▶ _WORK REQUIRED_
Please print exactly the lines below, from the start of the material up to and including the line with "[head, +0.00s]", but none of the pictures.

▶ _DATASET SECTION_
· · · · · · ·
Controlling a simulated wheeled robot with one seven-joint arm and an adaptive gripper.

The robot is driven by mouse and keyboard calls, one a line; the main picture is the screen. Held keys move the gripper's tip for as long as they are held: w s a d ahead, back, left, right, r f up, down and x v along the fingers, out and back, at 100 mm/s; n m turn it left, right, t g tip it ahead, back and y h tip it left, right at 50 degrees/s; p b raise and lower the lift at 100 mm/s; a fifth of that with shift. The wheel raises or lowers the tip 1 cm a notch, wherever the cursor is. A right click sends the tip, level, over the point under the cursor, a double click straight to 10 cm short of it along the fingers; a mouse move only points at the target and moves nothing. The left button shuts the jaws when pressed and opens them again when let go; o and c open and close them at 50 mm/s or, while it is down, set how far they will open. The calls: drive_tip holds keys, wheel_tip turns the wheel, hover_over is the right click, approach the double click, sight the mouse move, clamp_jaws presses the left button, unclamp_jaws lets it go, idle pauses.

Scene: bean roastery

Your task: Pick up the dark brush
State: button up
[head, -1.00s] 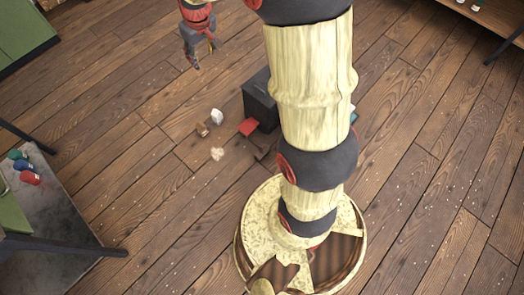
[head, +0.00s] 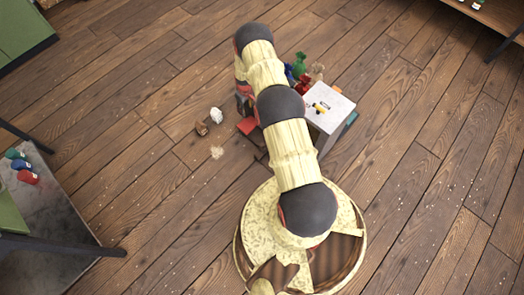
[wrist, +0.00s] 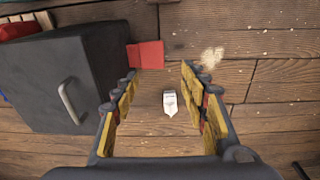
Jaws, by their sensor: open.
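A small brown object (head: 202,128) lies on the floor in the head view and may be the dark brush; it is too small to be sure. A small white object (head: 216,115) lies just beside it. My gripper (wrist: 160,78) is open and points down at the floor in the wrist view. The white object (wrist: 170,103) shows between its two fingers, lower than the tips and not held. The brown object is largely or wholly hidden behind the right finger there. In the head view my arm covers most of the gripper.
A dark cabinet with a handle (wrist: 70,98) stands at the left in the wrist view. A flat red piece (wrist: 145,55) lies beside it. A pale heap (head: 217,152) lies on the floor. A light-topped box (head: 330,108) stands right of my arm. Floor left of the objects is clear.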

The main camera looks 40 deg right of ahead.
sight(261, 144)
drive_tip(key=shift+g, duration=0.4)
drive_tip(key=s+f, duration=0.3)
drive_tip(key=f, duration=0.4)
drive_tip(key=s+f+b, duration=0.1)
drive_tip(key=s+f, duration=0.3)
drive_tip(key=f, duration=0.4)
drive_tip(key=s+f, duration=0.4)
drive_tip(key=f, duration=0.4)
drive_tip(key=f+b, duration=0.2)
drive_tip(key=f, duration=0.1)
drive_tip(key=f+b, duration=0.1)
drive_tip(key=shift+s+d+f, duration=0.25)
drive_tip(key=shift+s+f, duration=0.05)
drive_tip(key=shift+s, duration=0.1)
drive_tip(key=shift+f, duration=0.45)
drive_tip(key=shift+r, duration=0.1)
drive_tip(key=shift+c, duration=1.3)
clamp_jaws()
· · · · · · ·
▶ _ANSWER TO THE EXERCISE_
Controlling a simulated wheeled robot with one seven-joint arm and an adaptive gripper.

The robot is driven by mouse and keyboard calls, one a line; the main picture is the screen. Held keys move the gripper's tip for as long as they are held: w s a d ahead, back, left, right, r f up, down and x v along the fingers, out and back, at 100 mm/s; n m turn it left, right, t g tip it ahead, back and y h tip it left, right at 50 degrees/s; p b raise and lower the lift at 100 mm/s; a fifth of that with shift. The wheel raises or lowers the tip 1 cm a notch, wherever the cursor is. A right click sends the tip, level, over the point under the cursor, a double click straight to 10 cm short of it along the fingers; a mouse move only points at the target and moves nothing. The left button shuts the jaws when pressed and opens them again when let go; o and c open and close them at 50 mm/s or, while it is down, set how far they will open. The calls: drive_tip holds keys, wheel_tip turns the wheel, hover_over is the right click, approach the double click, sight the mouse move, clamp_jaws presses the left button, unclamp_jaws lets it go, idle pauses.

Scene: bean roastery

Your task: Pick up the dark brush
State: button up
[head, -1.00s] 
[head, +0.00s] 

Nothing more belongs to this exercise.